What to do
Will you print the material below without altering a single character?

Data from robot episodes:
— start —

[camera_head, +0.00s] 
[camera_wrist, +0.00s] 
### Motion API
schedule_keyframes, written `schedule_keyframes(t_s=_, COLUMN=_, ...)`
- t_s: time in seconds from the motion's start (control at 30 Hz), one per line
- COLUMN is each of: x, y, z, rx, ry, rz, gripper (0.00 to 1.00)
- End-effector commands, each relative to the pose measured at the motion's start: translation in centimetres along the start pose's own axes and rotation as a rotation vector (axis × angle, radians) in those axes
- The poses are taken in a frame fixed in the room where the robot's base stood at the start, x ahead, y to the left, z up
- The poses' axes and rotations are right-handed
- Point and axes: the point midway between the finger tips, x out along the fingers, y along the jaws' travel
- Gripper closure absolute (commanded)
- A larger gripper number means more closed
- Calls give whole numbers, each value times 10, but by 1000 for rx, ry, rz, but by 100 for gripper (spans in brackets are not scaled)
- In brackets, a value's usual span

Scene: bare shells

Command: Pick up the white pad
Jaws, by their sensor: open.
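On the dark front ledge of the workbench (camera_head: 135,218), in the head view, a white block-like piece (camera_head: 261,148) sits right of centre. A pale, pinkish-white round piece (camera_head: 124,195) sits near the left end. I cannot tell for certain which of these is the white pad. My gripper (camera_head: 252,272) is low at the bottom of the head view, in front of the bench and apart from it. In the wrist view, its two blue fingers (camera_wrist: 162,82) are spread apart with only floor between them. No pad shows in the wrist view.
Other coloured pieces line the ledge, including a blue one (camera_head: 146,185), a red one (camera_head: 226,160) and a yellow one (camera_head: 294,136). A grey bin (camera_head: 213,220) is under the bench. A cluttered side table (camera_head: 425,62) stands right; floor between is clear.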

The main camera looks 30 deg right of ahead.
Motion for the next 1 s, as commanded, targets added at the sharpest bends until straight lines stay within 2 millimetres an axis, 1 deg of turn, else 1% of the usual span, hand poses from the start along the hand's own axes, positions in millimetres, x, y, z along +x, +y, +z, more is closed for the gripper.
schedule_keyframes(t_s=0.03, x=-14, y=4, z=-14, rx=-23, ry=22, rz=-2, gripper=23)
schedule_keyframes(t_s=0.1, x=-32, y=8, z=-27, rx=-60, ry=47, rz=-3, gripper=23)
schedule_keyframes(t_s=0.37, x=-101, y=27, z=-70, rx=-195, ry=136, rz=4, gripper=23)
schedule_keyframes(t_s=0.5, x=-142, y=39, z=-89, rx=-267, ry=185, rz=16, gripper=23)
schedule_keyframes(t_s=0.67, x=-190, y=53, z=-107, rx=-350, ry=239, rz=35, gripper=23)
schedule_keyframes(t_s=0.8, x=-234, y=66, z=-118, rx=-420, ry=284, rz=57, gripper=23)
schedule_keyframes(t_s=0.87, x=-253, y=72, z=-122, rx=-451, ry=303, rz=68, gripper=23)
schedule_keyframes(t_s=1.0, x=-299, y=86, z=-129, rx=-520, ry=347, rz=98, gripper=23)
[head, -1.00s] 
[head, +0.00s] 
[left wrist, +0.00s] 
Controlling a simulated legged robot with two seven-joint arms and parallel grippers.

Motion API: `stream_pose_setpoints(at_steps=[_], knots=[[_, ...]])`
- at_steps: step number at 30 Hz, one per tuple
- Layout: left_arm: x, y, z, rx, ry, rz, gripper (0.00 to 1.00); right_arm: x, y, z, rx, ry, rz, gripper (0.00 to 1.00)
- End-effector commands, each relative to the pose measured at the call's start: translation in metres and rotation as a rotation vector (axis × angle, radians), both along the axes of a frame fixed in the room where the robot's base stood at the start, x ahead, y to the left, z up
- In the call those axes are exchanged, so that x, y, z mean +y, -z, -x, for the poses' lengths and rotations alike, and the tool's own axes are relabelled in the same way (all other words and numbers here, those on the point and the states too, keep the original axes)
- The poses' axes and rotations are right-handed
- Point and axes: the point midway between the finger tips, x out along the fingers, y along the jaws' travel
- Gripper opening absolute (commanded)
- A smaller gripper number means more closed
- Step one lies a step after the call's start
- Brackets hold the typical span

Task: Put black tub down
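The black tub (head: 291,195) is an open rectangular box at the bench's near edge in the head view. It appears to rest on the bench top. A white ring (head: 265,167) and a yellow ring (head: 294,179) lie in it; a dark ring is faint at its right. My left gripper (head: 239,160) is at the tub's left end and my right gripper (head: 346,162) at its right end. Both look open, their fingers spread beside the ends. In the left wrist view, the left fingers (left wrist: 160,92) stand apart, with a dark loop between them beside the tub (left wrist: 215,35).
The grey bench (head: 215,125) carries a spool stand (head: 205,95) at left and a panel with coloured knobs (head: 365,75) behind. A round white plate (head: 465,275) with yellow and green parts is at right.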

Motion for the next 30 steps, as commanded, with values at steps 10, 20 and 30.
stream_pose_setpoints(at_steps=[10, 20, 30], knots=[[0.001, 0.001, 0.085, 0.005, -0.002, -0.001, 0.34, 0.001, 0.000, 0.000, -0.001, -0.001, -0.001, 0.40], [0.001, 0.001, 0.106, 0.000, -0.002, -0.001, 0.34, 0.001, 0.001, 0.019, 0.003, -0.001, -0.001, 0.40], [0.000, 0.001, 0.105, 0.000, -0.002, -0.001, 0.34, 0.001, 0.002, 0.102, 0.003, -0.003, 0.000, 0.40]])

— end —

Written response
[camera_head, +0.00s] 
[camera_wrist, +0.00s] 
### Motion API
schedule_keyframes, written `schedule_keyframes(t_s=_, COLUMN=_, ...)`
- t_s: time in seconds from the motion's start (control at 30 Hz), one per line
- COLUMN is each of: x, y, z, rx, ry, rz, gripper (0.00 to 1.00)
- End-effector commands, each relative to the pose measured at the motion's start: translation in centimetres along the start pose's own axes and rotation as a rotation vector (axis × angle, radians) in those axes
- The poses are taken in a frame fixed in the room where the robot's base stood at the start, x ahead, y to the left, z up
- The poses' axes and rotations are right-handed
- Point and axes: the point midway between the finger tips, x out along the fingers, y along the jaws' travel
- Gripper closure absolute (commanded)
- A larger gripper number means more closed
- Calls give whole numbers, each value times 10, but by 1000 for rx, ry, rz, but by 100 for gripper (spans in brackets are not scaled)
- In brackets, a value's usual span

Scene: bare shells

Command: Pick up the white pad
Jaws, by their sensor: open.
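On the dark front ledge of the workbench (camera_head: 135,218), in the head view, a white block-like piece (camera_head: 261,148) sits right of centre. A pale, pinkish-white round piece (camera_head: 124,195) sits near the left end. I cannot tell for certain which of these is the white pad. My gripper (camera_head: 252,272) is low at the bottom of the head view, in front of the bench and apart from it. In the wrist view, its two blue fingers (camera_wrist: 162,82) are spread apart with only floor between them. No pad shows in the wrist view.
Other coloured pieces line the ledge, including a blue one (camera_head: 146,185), a red one (camera_head: 226,160) and a yellow one (camera_head: 294,136). A grey bin (camera_head: 213,220) is under the bench. A cluttered side table (camera_head: 425,62) stands right; floor between is clear.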

The main camera looks 30 deg right of ahead.
Motion for the next 1 s, as commanded, targets added at the sharpest bends until straight lines stay within 2 millimetres an axis, 1 deg of turn, else 1% of the usual span, hand poses from the start along the hand's own axes, positions in millimetres, x, y, z along +x, +y, +z, more is closed for the gripper.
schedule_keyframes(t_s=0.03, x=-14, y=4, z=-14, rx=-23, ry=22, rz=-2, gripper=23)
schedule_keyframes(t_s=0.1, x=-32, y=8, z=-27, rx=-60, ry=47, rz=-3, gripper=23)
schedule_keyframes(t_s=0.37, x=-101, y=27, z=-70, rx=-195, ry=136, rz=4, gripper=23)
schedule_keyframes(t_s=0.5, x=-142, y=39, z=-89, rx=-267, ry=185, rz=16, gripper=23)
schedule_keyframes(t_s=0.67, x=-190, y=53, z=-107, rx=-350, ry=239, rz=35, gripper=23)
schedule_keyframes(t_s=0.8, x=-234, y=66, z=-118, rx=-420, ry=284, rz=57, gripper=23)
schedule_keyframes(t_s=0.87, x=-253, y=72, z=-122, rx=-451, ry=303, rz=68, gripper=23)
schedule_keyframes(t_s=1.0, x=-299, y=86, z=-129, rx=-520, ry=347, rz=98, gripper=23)
[head, -1.00s] 
[head, +0.00s] 
[left wrist, +0.00s] 
Controlling a simulated legged robot with two seven-joint arms and parallel grippers.

Motion API: `stream_pose_setpoints(at_steps=[_], knots=[[_, ...]])`
- at_steps: step number at 30 Hz, one per tuple
- Layout: left_arm: x, y, z, rx, ry, rz, gripper (0.00 to 1.00); right_arm: x, y, z, rx, ry, rz, gripper (0.00 to 1.00)
- End-effector commands, each relative to the pose measured at the call's start: translation in metres and rotation as a rotation vector (axis × angle, radians), both along the axes of a frame fixed in the room where the robot's base stood at the start, x ahead, y to the left, z up
- In the call those axes are exchanged, so that x, y, z mean +y, -z, -x, for the poses' lengths and rotations alike, and the tool's own axes are relabelled in the same way (all other words and numbers here, those on the point and the states too, keep the original axes)
- The poses' axes and rotations are right-handed
- Point and axes: the point midway between the finger tips, x out along the fingers, y along the jaws' travel
- Gripper opening absolute (commanded)
- A smaller gripper number means more closed
- Step one lies a step after the call's start
- Brackets hold the typical span

Task: Put black tub down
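The black tub (head: 291,195) is an open rectangular box at the bench's near edge in the head view. It appears to rest on the bench top. A white ring (head: 265,167) and a yellow ring (head: 294,179) lie in it; a dark ring is faint at its right. My left gripper (head: 239,160) is at the tub's left end and my right gripper (head: 346,162) at its right end. Both look open, their fingers spread beside the ends. In the left wrist view, the left fingers (left wrist: 160,92) stand apart, with a dark loop between them beside the tub (left wrist: 215,35).
The grey bench (head: 215,125) carries a spool stand (head: 205,95) at left and a panel with coloured knobs (head: 365,75) behind. A round white plate (head: 465,275) with yellow and green parts is at right.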

Motion for the next 30 steps, as commanded, with values at steps 10, 20 and 30.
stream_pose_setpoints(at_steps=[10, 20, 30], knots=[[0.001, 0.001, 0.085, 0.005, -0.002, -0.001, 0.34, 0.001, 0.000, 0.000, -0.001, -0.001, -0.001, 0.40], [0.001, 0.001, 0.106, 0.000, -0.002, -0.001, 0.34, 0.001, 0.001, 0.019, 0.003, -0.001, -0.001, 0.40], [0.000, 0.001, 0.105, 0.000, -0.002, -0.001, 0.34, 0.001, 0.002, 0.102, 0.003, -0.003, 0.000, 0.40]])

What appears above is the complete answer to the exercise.